December's jobs report delivered a paltry 50,000 new positions—less than expected, capping off the worst year for hiring since 2020. The Fed quietly admitted it thinks the monthly data has been systematically overstated by 60,000 jobs, meaning payrolls have actually been shrinking by 20,000 per month since April.

The damage in detail:
Manufacturing shed 68,000 positions for the year
Retail cut 25,000 in December alone as companies froze hiring
Just 584,000 jobs created in all of 2025—far below 2+ million in both 2024 and 2023
October and November revised down by 76,000 combined
The S&P 500's response? Record highs. The Nasdaq? Up 1%.

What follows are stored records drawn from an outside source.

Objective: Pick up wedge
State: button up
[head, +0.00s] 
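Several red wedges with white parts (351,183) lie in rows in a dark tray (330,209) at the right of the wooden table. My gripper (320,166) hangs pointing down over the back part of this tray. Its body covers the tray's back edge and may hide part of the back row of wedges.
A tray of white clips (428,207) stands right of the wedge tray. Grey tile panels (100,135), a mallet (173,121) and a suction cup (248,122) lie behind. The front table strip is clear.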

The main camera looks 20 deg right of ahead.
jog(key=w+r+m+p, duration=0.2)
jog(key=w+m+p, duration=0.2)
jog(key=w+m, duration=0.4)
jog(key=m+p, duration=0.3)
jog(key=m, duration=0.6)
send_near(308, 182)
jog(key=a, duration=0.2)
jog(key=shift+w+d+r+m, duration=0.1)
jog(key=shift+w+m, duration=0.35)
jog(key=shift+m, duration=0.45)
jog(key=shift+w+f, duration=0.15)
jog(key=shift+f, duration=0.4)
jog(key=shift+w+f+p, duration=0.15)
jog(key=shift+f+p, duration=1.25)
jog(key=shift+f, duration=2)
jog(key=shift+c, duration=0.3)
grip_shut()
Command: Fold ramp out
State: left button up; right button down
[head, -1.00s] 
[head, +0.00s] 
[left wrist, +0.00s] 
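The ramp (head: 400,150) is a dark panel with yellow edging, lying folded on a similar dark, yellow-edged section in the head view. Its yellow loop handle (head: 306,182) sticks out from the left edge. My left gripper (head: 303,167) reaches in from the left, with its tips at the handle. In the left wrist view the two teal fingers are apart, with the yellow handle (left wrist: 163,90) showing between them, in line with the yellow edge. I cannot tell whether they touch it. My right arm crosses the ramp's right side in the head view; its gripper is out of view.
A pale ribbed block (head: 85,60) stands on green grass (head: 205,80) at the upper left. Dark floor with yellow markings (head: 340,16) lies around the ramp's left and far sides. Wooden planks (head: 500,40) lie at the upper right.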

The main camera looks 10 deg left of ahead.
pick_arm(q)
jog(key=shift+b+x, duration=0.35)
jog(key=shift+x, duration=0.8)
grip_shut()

Apparently, a labor market in virtual stall mode is exactly what investors wanted to hear. Three years into this rally, we've officially reached peak absurdity: bad news is definitively good news, and everyone's pretending this makes perfect sense.
The "Goldilocks" logic:
Weak jobs mean more Fed cuts
More cuts mean cheaper money
Cheaper money means stocks go up
Not too hot (no hiring surge to spark inflation)
Not too cold (unemployment only ticked to 4.4%)
Just right for risk assets
But here's what nobody wants to discuss: The market's betting the Fed will rescue growth with rate cuts while simultaneously assuming corporate earnings will accelerate 15% this year. Both can't be true—and yet here we are at all-time highs, pricing in perfection.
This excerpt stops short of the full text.